The full list of things in the expansion context can be found at ExpnData in rustc_span::hygiene - Rust combined with Transparency in rustc_span::hygiene - Rust Most of this data is entirely unstable. Transparency::Opaque can't be created using the stable proc macro API, yet is created by various stable macros in the standard library and rustc itself. allow_internal_unstable must never be stable as it would allow using unstable features on stable. The standard library needs it in the implementation of several stable macros like panic!() to call unstable functions and use various unstable language features however. Something like macro_def_id references the internal DefId of the macro. To serialize this in a lossless way you have to expose the StableCrateId and DefPath.
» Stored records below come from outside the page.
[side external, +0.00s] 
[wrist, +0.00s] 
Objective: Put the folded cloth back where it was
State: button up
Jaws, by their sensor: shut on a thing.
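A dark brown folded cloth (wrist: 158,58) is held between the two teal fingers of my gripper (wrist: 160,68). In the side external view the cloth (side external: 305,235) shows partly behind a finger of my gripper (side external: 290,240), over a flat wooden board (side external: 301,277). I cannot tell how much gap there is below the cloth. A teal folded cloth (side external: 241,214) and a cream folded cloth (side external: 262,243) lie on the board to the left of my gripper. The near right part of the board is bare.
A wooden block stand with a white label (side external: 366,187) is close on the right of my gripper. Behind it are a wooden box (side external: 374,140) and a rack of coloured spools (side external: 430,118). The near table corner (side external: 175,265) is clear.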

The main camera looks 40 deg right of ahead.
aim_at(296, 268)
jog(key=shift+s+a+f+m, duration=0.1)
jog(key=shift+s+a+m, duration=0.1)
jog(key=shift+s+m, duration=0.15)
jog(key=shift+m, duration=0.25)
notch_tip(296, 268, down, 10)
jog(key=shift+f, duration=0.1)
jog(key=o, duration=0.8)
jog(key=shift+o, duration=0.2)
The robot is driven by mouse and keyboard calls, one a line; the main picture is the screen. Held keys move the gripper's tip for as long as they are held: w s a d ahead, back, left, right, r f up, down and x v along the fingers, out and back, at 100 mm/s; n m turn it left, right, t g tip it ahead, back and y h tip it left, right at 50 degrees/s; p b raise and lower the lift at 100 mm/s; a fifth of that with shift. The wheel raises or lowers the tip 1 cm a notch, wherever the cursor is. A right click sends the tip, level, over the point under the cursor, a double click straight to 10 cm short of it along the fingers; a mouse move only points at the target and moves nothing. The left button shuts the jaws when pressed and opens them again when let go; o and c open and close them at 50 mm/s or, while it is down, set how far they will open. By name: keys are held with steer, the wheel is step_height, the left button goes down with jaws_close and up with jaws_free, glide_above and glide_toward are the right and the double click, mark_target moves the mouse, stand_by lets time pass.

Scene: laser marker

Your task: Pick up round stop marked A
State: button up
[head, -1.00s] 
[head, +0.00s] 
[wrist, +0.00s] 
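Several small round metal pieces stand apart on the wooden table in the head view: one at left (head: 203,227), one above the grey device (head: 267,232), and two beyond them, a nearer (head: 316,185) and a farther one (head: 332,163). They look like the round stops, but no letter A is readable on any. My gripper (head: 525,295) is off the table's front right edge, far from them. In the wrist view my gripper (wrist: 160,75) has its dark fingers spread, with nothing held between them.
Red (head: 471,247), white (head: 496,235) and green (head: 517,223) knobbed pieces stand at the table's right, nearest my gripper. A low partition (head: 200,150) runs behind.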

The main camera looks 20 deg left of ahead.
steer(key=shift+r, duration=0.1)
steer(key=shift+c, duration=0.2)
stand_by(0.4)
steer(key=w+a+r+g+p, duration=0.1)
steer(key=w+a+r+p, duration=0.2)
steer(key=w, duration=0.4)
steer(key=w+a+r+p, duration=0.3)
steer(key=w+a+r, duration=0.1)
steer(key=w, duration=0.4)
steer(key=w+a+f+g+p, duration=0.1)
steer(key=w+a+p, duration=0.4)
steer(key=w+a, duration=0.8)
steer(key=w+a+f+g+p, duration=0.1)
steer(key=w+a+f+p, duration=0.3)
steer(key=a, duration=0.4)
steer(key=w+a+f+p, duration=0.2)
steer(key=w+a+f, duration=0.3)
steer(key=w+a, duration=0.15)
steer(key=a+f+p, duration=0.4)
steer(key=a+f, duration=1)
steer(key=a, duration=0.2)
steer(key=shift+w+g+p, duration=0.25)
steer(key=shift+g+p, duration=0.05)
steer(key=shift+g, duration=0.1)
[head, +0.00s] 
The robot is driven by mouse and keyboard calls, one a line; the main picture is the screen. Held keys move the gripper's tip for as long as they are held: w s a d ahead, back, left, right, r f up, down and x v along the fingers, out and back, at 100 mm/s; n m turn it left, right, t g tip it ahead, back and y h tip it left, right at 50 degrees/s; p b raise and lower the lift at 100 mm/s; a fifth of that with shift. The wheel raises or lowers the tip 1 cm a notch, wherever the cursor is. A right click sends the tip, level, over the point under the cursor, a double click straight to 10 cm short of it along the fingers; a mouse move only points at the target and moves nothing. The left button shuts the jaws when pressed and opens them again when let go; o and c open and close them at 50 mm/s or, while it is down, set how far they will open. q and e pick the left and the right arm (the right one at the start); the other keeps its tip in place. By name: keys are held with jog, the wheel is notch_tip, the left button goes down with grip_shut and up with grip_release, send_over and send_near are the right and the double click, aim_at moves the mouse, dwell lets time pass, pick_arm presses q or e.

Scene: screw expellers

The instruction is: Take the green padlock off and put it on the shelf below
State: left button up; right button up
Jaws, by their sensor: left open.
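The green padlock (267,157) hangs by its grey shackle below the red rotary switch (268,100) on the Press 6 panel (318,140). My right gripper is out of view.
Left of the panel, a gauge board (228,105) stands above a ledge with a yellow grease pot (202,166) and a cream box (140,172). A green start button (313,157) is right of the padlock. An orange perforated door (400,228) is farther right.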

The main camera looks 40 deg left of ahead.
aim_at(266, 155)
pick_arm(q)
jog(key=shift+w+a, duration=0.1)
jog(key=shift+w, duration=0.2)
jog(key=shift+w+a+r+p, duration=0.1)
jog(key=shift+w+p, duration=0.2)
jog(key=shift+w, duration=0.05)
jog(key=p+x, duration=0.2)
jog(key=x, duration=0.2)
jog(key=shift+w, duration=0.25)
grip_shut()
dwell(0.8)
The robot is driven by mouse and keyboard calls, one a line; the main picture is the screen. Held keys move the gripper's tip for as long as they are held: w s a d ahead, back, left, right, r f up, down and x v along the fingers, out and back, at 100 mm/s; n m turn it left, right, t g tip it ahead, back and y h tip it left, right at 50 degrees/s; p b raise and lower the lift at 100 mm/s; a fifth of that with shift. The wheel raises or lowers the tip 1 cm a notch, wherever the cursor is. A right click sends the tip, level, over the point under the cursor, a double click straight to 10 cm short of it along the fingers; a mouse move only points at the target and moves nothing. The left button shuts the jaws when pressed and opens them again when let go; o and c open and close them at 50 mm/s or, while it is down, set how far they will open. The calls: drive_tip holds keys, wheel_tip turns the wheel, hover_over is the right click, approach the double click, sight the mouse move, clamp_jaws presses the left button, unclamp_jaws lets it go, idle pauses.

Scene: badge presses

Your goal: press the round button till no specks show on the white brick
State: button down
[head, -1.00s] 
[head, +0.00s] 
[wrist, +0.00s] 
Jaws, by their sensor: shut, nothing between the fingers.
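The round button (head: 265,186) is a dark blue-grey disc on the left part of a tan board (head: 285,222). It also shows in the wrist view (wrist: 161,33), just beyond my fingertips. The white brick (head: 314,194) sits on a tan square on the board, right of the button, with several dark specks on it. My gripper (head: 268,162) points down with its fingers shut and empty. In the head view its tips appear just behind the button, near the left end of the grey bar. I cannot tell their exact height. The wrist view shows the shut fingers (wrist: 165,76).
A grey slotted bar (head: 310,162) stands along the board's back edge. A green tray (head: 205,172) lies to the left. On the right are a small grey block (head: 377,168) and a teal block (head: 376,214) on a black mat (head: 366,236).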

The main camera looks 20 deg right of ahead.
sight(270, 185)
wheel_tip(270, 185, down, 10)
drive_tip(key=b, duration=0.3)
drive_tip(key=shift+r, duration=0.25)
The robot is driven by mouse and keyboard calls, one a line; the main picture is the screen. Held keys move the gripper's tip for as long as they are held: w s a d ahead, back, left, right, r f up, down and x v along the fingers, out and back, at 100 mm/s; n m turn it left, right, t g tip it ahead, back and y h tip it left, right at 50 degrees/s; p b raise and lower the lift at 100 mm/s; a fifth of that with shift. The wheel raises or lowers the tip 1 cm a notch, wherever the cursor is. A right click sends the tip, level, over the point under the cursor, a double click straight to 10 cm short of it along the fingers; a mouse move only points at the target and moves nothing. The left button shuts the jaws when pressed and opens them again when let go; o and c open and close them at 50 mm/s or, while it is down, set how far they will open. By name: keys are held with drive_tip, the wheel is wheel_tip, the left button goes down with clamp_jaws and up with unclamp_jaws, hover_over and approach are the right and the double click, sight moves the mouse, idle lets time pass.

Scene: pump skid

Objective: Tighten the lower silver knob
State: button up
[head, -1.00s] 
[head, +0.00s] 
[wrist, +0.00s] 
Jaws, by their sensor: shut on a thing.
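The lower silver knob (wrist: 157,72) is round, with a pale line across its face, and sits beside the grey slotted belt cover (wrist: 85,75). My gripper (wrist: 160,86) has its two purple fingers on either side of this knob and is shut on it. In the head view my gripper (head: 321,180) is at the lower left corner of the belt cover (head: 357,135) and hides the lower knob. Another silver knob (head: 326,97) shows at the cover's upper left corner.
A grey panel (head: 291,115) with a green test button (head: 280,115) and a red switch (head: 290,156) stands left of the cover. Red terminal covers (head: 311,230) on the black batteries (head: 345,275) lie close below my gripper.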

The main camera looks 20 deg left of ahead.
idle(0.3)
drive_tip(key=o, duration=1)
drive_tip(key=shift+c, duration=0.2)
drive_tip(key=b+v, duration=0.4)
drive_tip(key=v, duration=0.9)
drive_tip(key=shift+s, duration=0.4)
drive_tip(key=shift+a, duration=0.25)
The DefPath has seen frequent changes to the DefKind categorization.

As for spans all data is in SpanData in rustc_span - Rust. It may seem a lot more managable, but the lo and hi fields reference the source map which contains a SourceFile in rustc_span - Rust for each source file, which again is not very stable.

Even if a proc macro itself doesn't generate most of these things (at least macro_def_id is still generated for proc macros), a proc macro can take a span that contains any of these as input argument and pass it through to the output either unchanged or using methods like resolved_at, located_at or subspan with non-trivial modifications. Especially once the expand_expr interface is stable to allow expanding arbitrary macros that are rustc builtin or part of the standard library.

1 Like

Thank you for the elaboration. While I did not expected my proposal to also cover build in macros (just like declarative macros.), I do realize that going through would be much more challanging them I would have expected.